La Constitución de 1993 es un texto que debe ser interpretado en forma integral. Es decir, no se puede extraer de ella una norma de manera inconexa. Es lo que la doctrina conoce como el principio de unidad de la Constitución, que obliga a no aceptar en modo alguno la interpretación aislada de una norma, pues resulta imperativo realizar una actividad hermenéutica con respecto al conjunto del texto.
El artículo 133° de la Constitución precisa que el presidente del Consejo de Ministros puede plantear ante el Congreso una cuestión de confianza a nombre del consejo, y agrega: “Si la confianza le es rehusada, o si es censurado, o si renuncia o es removido por el presidente de la República, se produce la crisis total del gabinete”.
En el artículo siguiente, el texto de 1993 reitera una facultad que ya la Carta de 1979 contemplaba para el presidente de la República, y que fue extraída del sistema parlamentario e incrustada a nuestro esquema constitucional: la de disolver el Congreso y convocar, en tal eventualidad, a elecciones para un nuevo Congreso.
Así, el artículo 134° sanciona: “El presidente de la República está facultado para disolver el Congreso si este ha censurado o negado su confianza a dos Consejos de Ministros.
El decreto de disolución contiene la convocatoria a elecciones para un nuevo Congreso. Dichas elecciones se realizan dentro de los cuatro meses de la fecha de disolución, sin que pueda alterarse el sistema electoral preexistente.
No puede disolverse el Congreso en el último año de su mandato. Disuelto el Congreso, se mantiene en funciones la Comisión Permanente, la cual no puede ser disuelta. No hay otras formas de revocatoria del mandato parlamentario”.

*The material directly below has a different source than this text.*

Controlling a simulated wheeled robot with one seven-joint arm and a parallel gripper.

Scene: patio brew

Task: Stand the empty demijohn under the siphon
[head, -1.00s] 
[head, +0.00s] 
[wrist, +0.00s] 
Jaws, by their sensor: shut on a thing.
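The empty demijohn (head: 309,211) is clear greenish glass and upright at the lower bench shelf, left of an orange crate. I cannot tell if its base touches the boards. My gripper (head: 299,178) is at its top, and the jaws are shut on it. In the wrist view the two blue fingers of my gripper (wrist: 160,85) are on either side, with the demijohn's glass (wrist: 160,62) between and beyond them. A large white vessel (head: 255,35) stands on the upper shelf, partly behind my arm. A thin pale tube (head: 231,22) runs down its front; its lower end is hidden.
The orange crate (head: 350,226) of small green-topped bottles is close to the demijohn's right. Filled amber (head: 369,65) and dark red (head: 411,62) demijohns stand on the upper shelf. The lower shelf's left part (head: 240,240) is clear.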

No tengo duda de que, siguiendo una interpretación sistemática de la Constitución, si el presidente del Consejo de Ministros hace cuestión de confianza respecto del pedido de facultades legislativas y le es rehusada, queda el presidente de la República facultado a disolver el Congreso. Ojo que la decisión de solicitar o no la cuestión de confianza es una potestad del presidente del Consejo de Ministros y no del presidente de la República; por lo que, si aquel no hace cuestión de confianza, el presidente de la República carecería de tal atribución, aun cuando las facultades legislativas no se hubiesen concedido.
Creo que Pedro Cateriano es consciente de que disolver el Congreso en estos momentos sería una aventura irresponsable, pues no solo agravaría una situación de crisis de manera innecesaria, sino que además implicaría convocar a elecciones para elegir a un Congreso que ejercerá funciones menos de un año, pues será reemplazado por el que ingrese en julio del 2016. Además de ser uno en el que, con toda seguridad, el partido de gobierno obtendría una menor representación.

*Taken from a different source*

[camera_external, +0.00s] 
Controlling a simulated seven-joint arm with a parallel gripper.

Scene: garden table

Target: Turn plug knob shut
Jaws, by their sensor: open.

Es bueno recordar que, en el caso de disolución del Congreso, no se disuelve la Comisión Permanente, que es una suerte de pequeño Parlamento cuyo número no excede del 25% del total de congresistas. En esta comisión –que goza de representación proporcional de los grupos parlamentarios– también participa la Mesa Directiva del Congreso. Así, si la oposición se hace de la Mesa Directiva antes de la eventual disolución –lo que podría acelerarse vía la censura de la actual directiva–, la mayoría de la Comisión Permanente la tendría la oposición y, por lo tanto, el gobierno habría adelantado un escenario peor. Cuando uno juega con fuego, a veces termina quemándose.